Robot episode records

┌────────

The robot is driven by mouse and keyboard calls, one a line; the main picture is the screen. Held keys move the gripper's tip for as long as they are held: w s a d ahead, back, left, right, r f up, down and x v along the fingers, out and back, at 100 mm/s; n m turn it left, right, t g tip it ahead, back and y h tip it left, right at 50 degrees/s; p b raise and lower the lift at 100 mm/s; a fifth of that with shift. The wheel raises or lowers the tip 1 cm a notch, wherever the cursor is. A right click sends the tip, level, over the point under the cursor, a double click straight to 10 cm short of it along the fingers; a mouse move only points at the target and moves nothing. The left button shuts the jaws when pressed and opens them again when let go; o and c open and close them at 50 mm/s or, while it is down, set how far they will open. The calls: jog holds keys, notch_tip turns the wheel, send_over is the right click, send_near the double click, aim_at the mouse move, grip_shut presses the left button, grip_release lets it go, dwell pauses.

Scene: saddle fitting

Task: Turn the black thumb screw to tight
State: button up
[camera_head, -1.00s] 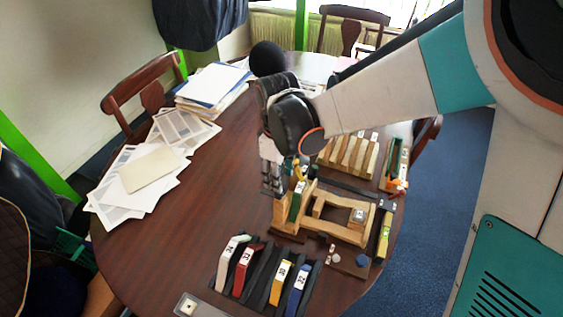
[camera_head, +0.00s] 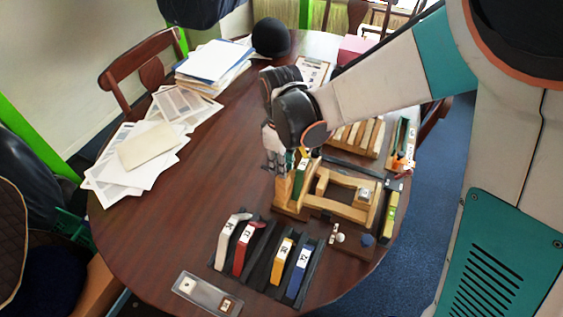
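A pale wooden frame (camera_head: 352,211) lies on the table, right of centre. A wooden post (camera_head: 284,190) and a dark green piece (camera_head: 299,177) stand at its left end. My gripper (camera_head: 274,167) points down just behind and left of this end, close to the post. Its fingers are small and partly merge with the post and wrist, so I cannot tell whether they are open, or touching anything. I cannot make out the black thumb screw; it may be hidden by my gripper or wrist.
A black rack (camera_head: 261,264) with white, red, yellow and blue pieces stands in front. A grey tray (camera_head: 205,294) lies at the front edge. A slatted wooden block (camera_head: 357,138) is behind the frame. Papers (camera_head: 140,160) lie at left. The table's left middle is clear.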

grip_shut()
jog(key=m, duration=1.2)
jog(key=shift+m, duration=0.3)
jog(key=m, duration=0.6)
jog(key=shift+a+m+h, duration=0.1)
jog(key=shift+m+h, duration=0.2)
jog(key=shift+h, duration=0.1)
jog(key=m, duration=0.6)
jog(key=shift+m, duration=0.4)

└────────
┌────────

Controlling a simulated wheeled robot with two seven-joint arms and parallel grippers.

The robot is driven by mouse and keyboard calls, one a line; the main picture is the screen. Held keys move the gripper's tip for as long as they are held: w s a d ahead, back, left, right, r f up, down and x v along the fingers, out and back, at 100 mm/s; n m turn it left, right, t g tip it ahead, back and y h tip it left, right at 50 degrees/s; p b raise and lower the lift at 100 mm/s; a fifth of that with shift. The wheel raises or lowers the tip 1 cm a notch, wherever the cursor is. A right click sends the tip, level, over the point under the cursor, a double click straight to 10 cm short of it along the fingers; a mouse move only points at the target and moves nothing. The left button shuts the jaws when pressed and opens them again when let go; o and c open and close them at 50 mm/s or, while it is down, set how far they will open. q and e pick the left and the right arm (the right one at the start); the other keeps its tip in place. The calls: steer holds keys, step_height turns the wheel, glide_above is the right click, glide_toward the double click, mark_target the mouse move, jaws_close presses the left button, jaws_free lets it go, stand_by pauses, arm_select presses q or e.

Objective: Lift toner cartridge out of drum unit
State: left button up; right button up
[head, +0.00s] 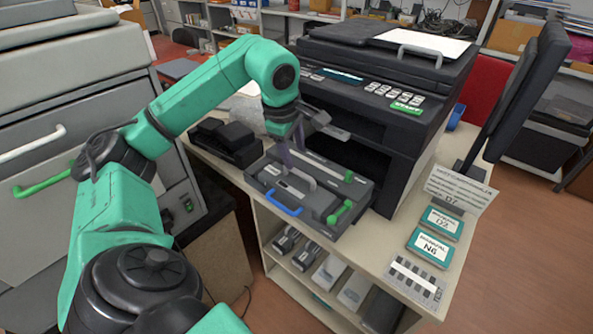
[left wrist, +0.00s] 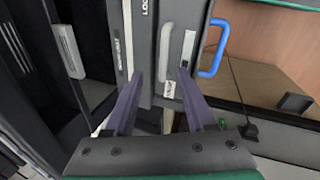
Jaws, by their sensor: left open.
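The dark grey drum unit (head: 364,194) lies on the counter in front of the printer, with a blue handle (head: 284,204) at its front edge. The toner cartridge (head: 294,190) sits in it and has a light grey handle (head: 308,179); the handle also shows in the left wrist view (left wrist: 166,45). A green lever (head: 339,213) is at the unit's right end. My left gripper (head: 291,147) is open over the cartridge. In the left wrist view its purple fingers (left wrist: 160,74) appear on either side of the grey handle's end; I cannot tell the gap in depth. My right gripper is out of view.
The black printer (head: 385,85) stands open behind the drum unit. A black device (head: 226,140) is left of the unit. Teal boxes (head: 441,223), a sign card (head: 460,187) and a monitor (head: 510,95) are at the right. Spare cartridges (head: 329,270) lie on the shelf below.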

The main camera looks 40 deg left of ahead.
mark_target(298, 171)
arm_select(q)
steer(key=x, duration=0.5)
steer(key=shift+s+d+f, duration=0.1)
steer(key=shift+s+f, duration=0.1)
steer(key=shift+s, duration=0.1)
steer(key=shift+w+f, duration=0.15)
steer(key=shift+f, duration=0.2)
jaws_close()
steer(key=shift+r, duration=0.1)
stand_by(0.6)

└────────

* [Work to be completed]: Point out every line holding the string "State" and copy it.

* [Task output]:
State: button up
State: left button up; right button up

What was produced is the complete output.